Japan refused to join in the First Gulf War, but provided token support, refueling ships, for the war on Afghanistan (which the Japanese prime minister openly said was a matter of conditioning the people of Japan for future war-making). Japan repaired U.S. ships and planes in Japan during the 2003 war on Iraq, although why a ship or plane that could make it from Iraq to Japan and back needed repairs was never explained.

Now, at U.S. urging, Japanese Prime Minister Shinzo Abe is attempting to formally throw out Article Nine, or to "reinterpret" it to mean its opposite. And the Japanese people, to their everlasting credit, are in the streets defending their constitution and their culture of peace.

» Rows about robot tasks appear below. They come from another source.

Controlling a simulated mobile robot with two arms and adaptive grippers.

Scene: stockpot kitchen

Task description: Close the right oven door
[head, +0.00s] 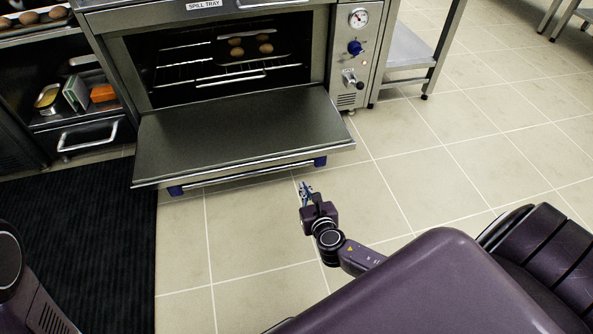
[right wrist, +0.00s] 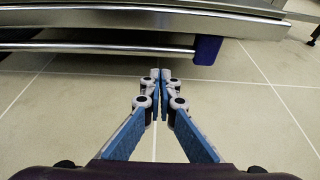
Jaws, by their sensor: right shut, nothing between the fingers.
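The oven door (head: 235,137) hangs open, folded down to about level in front of the oven cavity. Its handle bar (head: 250,174) runs under the front edge between two blue end brackets. My right gripper (head: 306,187) is shut and empty, low over the floor just in front of the door's right end. In the right wrist view the closed fingertips (right wrist: 160,74) point toward the handle bar (right wrist: 100,47) and its blue bracket (right wrist: 206,50), which lie ahead and above, apart from the fingers. My left gripper is not in view; only part of my left arm shows at the left edge.
Inside the oven, racks (head: 220,68) hold a tray with several round brown items. A control panel (head: 354,50) with a gauge and knobs stands right of the opening. A black mat (head: 80,240) lies at left. Shelves with containers (head: 75,93) stand beyond it. The tiled floor (head: 450,170) at right is clear.

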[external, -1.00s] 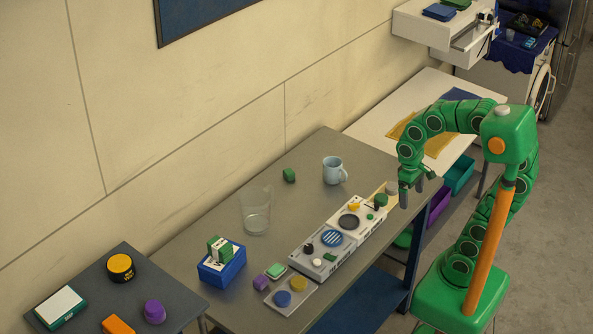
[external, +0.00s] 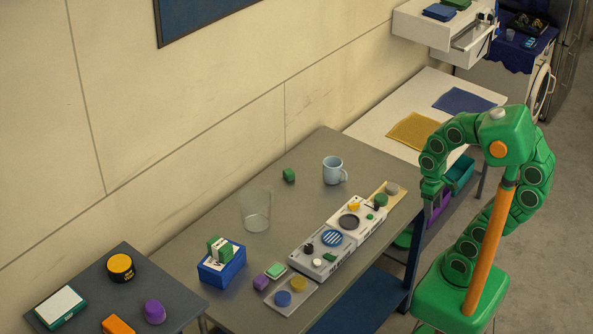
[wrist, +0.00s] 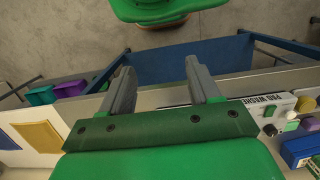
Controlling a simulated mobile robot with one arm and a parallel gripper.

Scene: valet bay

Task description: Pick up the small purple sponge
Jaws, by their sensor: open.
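A small purple block (external: 261,282), which looks like the sponge, lies on the grey table (external: 300,205) near its front left part, beside a green-topped piece and a grey plate. In the external view my gripper hangs at the right end of the grey table, far from the purple block. Its fingertips are hard to make out there.
A grey plate with blue and yellow discs (external: 292,295), a white device (external: 322,262), a blue box (external: 221,268), a clear glass (external: 255,212) and a mug (external: 333,171) stand on the table. A purple round piece (external: 154,312) sits on the dark side table.

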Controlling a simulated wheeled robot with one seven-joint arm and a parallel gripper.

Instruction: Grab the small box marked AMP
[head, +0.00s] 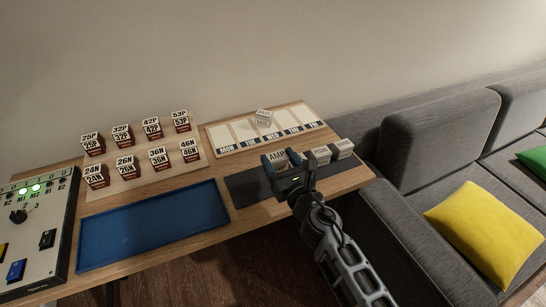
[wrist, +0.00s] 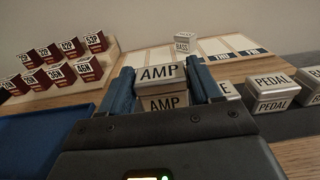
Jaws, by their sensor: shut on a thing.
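The small AMP box (head: 278,157) is pale with black letters and sits at the dark mat on the right half of the table. In the wrist view the AMP box (wrist: 160,77) stands between the two blue fingers, with AMP on its lid and front face. My gripper (head: 282,160) is shut on it, one finger at each side. The gripper body hides the lower part of the box, so I cannot tell whether it touches the mat.
Other pale boxes, one marked PEDAL (wrist: 272,92), stand right of my gripper on the dark mat (head: 246,188). A BASS box (head: 263,117) stands on the weekday board (head: 222,135). A blue tray (head: 150,226) lies left. Numbered boxes stand on a rack behind it.

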Meanwhile, the people of the United States, with some 50% of their popular movie entertainment (by my unscientific estimate) based around a good-and-evil drama of World War II, are not only not in the streets. They're not even in touch with the world. They have no idea this is going on. And if, 50 years from now, a heavily militarized Japan attacks Hawaii, the people of the United States will continue to have no idea how that happened.

There are peace activists around the world struggling to uphold the idea that a modern nation can live without war. Japan is a leading example, with certain obvious shortcomings, of how that can be done. We cannot afford to lose Japan as a model of peace. We cannot afford to hear from war mongers five years from now that war is proven inevitable by the return of the Japanese to war. We cannot afford to hear the United Nations, ten years from now, credit Japan with the humanitarian service of protecting people by bombing them. We cannot afford, twenty years from now, to hear that the Pentagon must be built up to guard against the evil Japanese.

Now, in fact, not later, but right now, would be a good moment in which to wake up and value what Japan has achieved. Now would be an ideal moment in which to remember that Japan's Article Nine was already and remains the law of the land in our other nations through the text of the Kellogg-Briand Pact. Let's start obeying the law.